The Tribunal found that delays in providing information may have delayed the Superintendent’s ability to determine claims.
Lesson 3: Don’t Rely on Deemed Approval Provisions
Builders often assume that if the Superintendent fails to assess an EOT claim within the contractual timeframe, the claim is automatically approved. This case demonstrates that tribunals will not read such deeming; provisions into contracts unless they are express and unambiguous. Also, importantly, in this case, the relevant clause (34.5) only mandated that the Superintendent provide a provisional assessment; it did not deem the provisional assessment as constituting an approved claim enabling an EOT.
Action Point: If having deemed approval for late assessments is important to you:
• Negotiate express deemed approval clauses during contract formation
• Ensure the language is clear and unambiguous (e.g., If the Superintendent fails to assess an EOT claim within 28 days, the claim shall be deemed approved in full)
Lesson 4: Disputes Over Assessments to Stop Security Calls
One of Crema’s key arguments was that it disputed 1,757 days (cumulative) of EOT assessments and claimed entitlement to an additional 400 days, which would extinguish any liquidated damages liability. The Tribunal found this irrelevant to whether the principal could access security.
As noted in Sugar Australia and reaffirmed in this decision, where security operates as a risk allocation device, the beneficiary of a performance guarantee… will be entitled to call on the guarantee even if it turns out, ultimately, that the other party was not in default and notwithstanding the existence of a genuine dispute.
Action Point: Recognise that once you are in a dispute:
• The existence of your dispute will not prevent the principal from calling on security
• You may need to provide alternative security (cash or additional bank guarantees) to prevent reputational damage
• Focus on expeditiously resolving substantive disputes rather than fighting interlocutory battles over security
• Budget for the possibility that you will be out of pocket; during disputes and may need to fund operations from other sources
• Negotiate to limit draw-down by incorporating a contractual limitation, such as requiring a final adjudication amount before enabling recourse to the security.
Lesson 5: Protect Against Calls on Security Through Contract Negotiation
The Tribunal noted that some contracts contain express restrictions on the right to access security.
Action Point: During contract negotiations:
• Seek to modify recourse clauses to require proof of entitlement rather than mere assertion
• Negotiate longer notice periods (the 2-day notice in this case provided almost no opportunity to respond)
• Include dispute resolution processes that must be exhausted before security can be accessed
• Ensure provisions requiring superintendents to act honestly; and arrive at reasonable measures; are not undermined by broadly worded recourse clauses
• Consider sunset clauses that prevent recourse to security after certain milestones or timeframes
While principals will resist such changes (as they diminish the commercial advantage of risk allocation), even partial success in negotiating these terms can provide meaningful protection.
Lesson 6: Material-Specific Security Should Be Returned Upon Incorporation
The Tribunal’s decision to order return of the materials security provides an important principle: security provided for specific, limited purposes cannot be converted into general performance security once that purpose is fulfilled.
Action Point: When providing security for specific items:
• Ensure the contract clearly identifies the security as being for a specific purpose (e.g., additional security for unfixed plant and materials)
• Include express provisions requiring return of such security once the materials are incorporated or the purpose is fulfilled
• Obtain written confirmation from the Superintendent when materials are fully incorporated
• Actively demand return of such security promptly don’t wait for the principal to voluntarily release it
• Consider whether Clause 5.7 retention rights for defects should apply to material-specific security
Lesson 7: Manage Reputational and Financial Risks
Crema argued that having security called would damage its reputation with financiers and affect its ability to tender for government work.
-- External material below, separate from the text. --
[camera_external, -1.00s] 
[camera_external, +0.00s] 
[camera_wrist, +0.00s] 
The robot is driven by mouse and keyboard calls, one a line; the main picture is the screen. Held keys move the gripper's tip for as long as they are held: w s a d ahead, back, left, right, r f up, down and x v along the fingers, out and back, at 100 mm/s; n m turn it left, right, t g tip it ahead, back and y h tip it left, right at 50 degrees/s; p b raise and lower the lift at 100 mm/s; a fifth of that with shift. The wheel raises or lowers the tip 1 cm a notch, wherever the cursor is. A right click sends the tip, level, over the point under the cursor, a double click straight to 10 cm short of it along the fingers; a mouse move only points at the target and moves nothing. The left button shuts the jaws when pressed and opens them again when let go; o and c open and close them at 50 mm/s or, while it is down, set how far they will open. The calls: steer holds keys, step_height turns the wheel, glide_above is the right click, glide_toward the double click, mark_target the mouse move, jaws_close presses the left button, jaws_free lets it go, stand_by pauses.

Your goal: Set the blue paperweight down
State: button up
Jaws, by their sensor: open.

While the Tribunal acknowledged these concerns, it found them insufficient to outweigh the commercial purpose of the security provisions. However, the Tribunal did note, that reputational damage could be, in any given case, very powerful where there is doubt about the rightfulness of calling on security.
Action Point: To mitigate reputational and financial risks:
• Maintain positive relationships with your financiers and communicate proactively about disputes
• Consider tendering cash or alternative security if a call on security appears imminent
• Build financial reserves to weather disputes without relying on security being returned
• Evaluate whether undertakings as to damages might persuade a principal to defer accessing security
• Understand that courts may view reputational damage as a risk you assumed when entering the contract
Lesson 8: Time Is Critical; Act Immediately
In this case, the contract required only 2 days’ notice before the principal could access security. Even where the Tribunal found a question for trial (whether the Recourse Notice properly referenced all Superintendent assessments), it noted this would provide little relief to Crema as the principal could simply issue a fresh notice within days.
Action Point: When you receive a recourse notice:
• Seek immediate legal advice
• Evaluate whether you have grounds for fraud, unconscionability, or breach of contractual preconditions
• Be prepared to file urgent court/tribunal applications for interlocutory relief
• Consider whether you can negotiate with the principal to defer action while settlement discussions proceed
• Document everything; any technical defects in the notice might provide temporary relief
Conclusion
For builders, the message is clear: protection must be built into contracts from the outset through careful negotiation, backed by meticulous project documentation and proactive EOT claim management. Waiting until disputes arise is too late. By understanding the legal landscape established by these authorities and implementing the protection strategies outlined in this article, builders can better manage the substantial risks associated with performance security provisions.
This is not an area where builders can afford to be complacent. The financial stakes are simply too high.
Important Disclaimer
This article is provided for general information purposes only and does not constitute legal advice. The content is based on a specific VCAT decision and may not apply to all circumstances. Builders should seek independent legal advice regarding their specific contracts and circumstances before taking any action. The law in this area is complex and continues to develop through case law.